An Algerian-born terror suspect wanted in the United States walked free from a Dublin court after five years behind bars and a two-year legal battle against extradition.
US authorities had sought to convict Ali Charaf Damache, 50, on two counts of conspiring to develop a European terror cell and to aid Pakistan-based terrorists. He had been held without bail in Ireland since March 2010 but walked free from Dublin High Court on Thursday after justice Aileen Donnelly delivered a 333-page judgement that criticised Irish prosecutors and potentially cruel US prison conditions.
Donnelly cited what she called "substantial grounds for believing that Mr Damache will be at real risk of being subjected to inhuman and degrading treatment if extradited to the USA." She also ruled that Irish state prosecutors abdicated their responsibilities in 2011 when they ruled out the possibility of trying Damache for additional terror charges in Ireland, where he actually lived, rather than the US, which he had never visited.
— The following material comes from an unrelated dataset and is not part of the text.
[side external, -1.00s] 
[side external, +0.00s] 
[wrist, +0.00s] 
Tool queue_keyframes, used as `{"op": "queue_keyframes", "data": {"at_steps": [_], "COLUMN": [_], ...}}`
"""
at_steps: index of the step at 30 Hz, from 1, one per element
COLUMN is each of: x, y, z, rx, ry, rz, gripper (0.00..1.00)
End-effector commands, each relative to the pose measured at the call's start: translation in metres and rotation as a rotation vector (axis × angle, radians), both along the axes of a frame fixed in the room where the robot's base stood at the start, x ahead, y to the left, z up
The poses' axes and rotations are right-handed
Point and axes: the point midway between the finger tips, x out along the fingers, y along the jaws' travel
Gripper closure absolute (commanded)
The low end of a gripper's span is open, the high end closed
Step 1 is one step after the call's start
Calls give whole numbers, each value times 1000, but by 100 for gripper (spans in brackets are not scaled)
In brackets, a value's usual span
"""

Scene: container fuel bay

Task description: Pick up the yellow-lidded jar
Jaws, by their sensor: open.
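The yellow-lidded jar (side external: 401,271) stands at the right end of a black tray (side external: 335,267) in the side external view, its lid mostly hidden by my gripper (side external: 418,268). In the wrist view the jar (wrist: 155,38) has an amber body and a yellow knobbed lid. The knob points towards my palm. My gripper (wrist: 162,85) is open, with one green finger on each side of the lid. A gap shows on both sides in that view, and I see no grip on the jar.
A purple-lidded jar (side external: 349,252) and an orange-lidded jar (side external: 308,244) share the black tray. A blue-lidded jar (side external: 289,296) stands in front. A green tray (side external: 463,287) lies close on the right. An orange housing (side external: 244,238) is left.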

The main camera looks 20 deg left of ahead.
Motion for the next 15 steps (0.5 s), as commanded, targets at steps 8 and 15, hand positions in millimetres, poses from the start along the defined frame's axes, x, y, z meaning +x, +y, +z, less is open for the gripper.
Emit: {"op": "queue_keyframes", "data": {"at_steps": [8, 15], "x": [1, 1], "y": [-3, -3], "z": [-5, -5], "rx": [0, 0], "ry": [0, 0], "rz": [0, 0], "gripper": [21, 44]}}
Prosecutors took that decision, in part, to ease Damache's extradition but instead it inspired two successful appeals by Damache's legal team challenging the fairness of his case's handling.
Damache, who has lived in Ireland for 15 years and has Irish citizenship, said in a statement issued by his legal team: "I am very happy with today's ruling, I always had faith in the Irish legal system ... and after more than five years in jail I am looking forward to moving on with my life here." He had been jailed in Ireland since US investigators tied him to a failed 2009 conspiracy to kill Swedish artist Lars Vilks, who had drawn jihadis' ire with sketches depicting the Prophet Muhammad as a dog.
According to FBI affidavits and other evidence presented in US and Irish courts, Damache was the ringleader who recruited white American women to his cause using online chat rooms. He allegedly wanted to build a European terror cell with Western female members who, because of their appearance and background, could avoid being added to terrorist watch lists.
Damache also was accused of conspiring to supply a US passport stolen in Ireland for use by an al Qaeda member in Pakistan, possibly delivered by one of his alleged American followers.